◆ Data shown
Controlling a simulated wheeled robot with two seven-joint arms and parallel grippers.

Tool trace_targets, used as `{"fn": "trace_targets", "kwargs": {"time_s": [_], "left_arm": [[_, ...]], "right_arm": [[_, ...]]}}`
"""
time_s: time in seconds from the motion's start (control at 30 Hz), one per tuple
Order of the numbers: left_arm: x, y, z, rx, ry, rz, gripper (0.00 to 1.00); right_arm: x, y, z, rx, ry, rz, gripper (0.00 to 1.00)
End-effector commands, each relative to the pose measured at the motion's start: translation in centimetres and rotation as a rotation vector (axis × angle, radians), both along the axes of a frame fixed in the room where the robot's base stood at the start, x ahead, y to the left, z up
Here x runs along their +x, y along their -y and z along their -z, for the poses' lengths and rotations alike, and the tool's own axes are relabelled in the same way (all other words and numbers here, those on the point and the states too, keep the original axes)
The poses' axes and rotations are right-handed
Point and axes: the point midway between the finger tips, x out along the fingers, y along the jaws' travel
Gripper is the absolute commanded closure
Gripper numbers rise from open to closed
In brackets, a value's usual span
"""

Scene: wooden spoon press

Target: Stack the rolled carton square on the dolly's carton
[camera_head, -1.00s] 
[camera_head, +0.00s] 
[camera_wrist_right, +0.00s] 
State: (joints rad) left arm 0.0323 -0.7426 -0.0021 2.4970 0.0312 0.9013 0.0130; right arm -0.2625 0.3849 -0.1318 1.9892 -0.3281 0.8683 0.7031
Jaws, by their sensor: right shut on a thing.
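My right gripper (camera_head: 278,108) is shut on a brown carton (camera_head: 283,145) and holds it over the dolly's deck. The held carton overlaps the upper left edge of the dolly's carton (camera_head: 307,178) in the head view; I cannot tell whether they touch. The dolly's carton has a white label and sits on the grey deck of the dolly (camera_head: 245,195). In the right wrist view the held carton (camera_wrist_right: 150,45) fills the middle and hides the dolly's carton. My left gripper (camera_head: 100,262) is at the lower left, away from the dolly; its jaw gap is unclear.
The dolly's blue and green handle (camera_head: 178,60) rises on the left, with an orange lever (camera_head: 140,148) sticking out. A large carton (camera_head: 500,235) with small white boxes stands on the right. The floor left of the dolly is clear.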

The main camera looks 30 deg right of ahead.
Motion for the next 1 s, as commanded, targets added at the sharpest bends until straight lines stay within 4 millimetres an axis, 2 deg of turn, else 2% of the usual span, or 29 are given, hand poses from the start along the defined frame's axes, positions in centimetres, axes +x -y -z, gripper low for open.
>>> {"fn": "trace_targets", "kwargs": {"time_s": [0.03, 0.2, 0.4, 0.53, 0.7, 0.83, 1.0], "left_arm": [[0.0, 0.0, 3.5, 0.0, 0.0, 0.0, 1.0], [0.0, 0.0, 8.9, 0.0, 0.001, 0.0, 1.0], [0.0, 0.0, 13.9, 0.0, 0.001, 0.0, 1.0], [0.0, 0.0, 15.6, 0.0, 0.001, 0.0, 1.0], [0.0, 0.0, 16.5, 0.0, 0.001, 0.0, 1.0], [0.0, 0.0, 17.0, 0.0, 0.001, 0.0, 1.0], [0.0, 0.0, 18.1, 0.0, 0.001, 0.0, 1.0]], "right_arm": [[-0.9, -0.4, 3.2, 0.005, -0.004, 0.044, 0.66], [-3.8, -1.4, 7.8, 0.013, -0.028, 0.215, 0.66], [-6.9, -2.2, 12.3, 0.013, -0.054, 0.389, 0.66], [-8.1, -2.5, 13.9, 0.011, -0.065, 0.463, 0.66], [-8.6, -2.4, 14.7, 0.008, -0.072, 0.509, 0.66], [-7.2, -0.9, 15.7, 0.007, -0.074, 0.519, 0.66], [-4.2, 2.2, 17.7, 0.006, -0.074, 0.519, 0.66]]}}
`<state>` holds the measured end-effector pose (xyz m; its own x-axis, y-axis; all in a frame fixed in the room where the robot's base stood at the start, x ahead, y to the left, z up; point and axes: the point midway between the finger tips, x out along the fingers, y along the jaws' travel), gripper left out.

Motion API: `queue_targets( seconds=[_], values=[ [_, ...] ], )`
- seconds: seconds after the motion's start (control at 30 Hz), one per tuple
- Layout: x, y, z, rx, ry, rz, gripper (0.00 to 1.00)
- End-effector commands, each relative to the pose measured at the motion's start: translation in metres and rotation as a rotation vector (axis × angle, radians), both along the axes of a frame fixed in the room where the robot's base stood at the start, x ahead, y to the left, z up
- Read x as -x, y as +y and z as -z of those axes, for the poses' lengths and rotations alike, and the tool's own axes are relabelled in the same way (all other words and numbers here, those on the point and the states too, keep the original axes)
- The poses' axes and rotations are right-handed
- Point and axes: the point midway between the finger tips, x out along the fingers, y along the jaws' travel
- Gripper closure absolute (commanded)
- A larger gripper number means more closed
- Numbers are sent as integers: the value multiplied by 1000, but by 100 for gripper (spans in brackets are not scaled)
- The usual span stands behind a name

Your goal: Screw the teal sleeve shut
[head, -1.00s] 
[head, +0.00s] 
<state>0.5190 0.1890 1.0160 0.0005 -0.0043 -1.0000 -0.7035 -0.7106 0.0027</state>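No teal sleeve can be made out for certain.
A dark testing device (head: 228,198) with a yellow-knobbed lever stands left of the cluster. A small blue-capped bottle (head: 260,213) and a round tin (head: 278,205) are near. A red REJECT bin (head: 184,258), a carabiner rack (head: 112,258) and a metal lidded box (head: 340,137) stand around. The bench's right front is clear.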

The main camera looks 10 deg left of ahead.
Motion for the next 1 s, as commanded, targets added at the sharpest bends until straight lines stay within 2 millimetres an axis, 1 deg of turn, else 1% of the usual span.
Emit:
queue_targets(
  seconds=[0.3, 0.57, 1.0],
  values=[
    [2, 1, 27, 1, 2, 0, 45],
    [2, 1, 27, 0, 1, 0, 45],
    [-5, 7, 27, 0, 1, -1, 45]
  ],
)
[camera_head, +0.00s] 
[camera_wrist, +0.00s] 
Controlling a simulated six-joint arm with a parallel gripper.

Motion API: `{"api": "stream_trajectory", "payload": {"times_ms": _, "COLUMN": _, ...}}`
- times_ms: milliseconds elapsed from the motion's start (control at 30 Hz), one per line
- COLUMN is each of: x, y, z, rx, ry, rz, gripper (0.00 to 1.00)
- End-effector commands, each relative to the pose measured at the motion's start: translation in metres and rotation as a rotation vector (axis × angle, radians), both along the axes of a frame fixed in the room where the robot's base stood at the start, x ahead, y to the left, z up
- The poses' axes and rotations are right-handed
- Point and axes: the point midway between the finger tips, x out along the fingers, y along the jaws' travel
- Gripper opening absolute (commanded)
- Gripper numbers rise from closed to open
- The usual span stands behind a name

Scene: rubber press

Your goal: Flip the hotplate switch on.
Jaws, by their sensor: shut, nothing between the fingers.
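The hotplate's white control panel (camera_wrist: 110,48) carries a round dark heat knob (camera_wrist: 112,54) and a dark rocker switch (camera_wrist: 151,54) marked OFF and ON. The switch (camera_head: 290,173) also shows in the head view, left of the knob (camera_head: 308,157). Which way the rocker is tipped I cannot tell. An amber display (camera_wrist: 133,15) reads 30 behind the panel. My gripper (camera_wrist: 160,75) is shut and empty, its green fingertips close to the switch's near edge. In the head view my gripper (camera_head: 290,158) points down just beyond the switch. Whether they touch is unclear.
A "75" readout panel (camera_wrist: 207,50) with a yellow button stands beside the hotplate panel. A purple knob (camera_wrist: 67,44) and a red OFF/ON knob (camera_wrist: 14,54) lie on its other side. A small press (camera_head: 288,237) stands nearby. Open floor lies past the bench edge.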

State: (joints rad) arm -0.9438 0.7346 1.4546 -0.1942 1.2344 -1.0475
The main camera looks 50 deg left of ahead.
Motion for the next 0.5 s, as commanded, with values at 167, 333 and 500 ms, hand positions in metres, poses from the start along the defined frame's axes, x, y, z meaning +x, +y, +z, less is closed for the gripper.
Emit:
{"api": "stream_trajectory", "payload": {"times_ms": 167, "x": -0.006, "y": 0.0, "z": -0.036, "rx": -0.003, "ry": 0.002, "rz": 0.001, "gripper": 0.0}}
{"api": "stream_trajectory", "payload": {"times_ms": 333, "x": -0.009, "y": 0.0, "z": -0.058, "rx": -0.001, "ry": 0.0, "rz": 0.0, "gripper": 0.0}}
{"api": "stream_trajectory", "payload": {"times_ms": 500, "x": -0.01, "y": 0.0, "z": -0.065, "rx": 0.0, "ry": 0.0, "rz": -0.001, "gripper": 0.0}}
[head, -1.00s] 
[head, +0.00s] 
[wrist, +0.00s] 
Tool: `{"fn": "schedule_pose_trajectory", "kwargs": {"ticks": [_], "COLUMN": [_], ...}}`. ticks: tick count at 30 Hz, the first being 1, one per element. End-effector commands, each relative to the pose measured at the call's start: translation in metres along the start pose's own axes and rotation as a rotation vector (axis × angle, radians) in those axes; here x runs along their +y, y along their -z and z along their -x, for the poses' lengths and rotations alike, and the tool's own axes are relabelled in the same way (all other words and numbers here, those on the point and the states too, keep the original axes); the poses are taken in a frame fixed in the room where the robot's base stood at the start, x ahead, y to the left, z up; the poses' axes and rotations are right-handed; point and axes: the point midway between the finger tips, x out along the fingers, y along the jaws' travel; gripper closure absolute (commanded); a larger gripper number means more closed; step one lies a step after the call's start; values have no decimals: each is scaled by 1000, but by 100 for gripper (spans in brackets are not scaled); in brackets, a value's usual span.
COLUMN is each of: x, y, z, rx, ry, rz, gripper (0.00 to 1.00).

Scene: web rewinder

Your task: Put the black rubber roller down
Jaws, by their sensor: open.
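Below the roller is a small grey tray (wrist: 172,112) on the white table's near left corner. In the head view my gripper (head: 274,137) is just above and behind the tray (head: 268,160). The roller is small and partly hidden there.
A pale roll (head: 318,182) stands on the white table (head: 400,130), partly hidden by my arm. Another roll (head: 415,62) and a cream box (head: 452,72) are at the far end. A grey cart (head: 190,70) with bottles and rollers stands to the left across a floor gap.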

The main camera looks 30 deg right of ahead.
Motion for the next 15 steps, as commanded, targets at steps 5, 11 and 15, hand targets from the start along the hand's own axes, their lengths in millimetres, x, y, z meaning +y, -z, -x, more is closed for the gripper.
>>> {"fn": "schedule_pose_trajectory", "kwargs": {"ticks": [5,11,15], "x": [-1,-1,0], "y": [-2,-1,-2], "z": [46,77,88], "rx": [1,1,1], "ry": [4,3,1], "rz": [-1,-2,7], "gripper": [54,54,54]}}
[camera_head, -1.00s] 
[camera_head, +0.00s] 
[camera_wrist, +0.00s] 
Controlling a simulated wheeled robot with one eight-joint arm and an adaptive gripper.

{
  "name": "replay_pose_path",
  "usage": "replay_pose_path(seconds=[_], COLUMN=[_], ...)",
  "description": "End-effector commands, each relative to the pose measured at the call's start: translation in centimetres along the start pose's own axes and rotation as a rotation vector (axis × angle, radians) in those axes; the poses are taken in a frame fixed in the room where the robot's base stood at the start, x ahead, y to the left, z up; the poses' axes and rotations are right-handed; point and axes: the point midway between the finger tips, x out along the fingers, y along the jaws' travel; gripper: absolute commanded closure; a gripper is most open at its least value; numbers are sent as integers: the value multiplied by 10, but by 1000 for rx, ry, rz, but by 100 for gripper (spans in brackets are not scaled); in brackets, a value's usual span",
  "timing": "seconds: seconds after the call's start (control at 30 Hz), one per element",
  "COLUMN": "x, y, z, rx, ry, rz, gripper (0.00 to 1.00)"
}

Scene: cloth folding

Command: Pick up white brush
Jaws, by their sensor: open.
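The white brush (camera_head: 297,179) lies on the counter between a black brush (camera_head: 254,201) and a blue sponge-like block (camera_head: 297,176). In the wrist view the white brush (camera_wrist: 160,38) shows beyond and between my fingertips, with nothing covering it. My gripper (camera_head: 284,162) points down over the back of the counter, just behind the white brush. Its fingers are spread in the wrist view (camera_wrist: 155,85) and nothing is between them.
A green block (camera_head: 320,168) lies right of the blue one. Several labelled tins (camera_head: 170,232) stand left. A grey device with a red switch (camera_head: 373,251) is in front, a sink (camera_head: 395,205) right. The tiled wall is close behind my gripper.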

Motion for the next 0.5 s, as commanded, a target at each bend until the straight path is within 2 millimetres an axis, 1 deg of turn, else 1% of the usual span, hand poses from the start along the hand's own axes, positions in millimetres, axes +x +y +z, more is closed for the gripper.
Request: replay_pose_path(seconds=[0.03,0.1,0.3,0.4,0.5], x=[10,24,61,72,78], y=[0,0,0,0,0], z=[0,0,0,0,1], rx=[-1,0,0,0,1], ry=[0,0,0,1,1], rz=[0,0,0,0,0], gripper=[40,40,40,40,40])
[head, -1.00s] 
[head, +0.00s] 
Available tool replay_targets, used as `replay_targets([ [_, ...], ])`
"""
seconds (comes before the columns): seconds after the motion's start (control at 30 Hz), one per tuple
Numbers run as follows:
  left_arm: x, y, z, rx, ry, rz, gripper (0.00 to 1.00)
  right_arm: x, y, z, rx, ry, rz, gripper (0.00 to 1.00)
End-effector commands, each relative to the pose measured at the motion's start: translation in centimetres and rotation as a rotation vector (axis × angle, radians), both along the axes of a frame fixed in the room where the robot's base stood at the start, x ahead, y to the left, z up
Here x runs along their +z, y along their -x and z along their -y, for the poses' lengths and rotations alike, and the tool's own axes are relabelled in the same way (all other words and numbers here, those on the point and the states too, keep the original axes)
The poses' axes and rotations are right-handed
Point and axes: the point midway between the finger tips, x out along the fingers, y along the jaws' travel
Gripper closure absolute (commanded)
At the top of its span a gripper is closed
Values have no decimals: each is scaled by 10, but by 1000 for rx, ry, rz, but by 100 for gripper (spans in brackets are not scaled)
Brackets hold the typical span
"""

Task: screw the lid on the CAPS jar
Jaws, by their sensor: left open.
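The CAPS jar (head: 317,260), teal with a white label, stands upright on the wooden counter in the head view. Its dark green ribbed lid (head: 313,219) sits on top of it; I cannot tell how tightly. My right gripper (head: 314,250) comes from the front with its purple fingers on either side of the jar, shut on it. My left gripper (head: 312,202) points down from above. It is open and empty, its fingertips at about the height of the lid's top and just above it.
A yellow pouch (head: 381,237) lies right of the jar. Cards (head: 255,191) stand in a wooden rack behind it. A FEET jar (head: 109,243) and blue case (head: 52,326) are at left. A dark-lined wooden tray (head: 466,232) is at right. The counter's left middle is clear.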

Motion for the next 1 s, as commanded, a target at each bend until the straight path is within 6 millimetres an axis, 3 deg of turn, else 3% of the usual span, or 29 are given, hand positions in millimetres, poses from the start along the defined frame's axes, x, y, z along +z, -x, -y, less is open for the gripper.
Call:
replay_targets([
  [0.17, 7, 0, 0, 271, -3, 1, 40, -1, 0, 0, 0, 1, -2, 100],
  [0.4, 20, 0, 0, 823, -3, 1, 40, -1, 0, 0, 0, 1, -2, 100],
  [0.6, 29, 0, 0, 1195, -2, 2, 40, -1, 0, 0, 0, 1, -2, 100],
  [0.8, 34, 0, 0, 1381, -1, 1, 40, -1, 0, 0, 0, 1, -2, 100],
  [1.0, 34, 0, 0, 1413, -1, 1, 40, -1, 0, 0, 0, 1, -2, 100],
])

◆ Requirements
Show every line where the string "within" appears.

◆ Task solution
Motion for the next 1 s, as commanded, targets added at the sharpest bends until straight lines stay within 4 millimetres an axis, 2 deg of turn, else 2% of the usual span, or 29 are given, hand poses from the start along the defined frame's axes, positions in centimetres, axes +x -y -z, gripper low for open.
Motion for the next 1 s, as commanded, targets added at the sharpest bends until straight lines stay within 2 millimetres an axis, 1 deg of turn, else 1% of the usual span.
Motion for the next 0.5 s, as commanded, a target at each bend until the straight path is within 2 millimetres an axis, 1 deg of turn, else 1% of the usual span, hand poses from the start along the hand's own axes, positions in millimetres, axes +x +y +z, more is closed for the gripper.
Motion for the next 1 s, as commanded, a target at each bend until the straight path is within 6 millimetres an axis, 3 deg of turn, else 3% of the usual span, or 29 are given, hand positions in millimetres, poses from the start along the defined frame's axes, x, y, z along +z, -x, -y, less is open for the gripper.

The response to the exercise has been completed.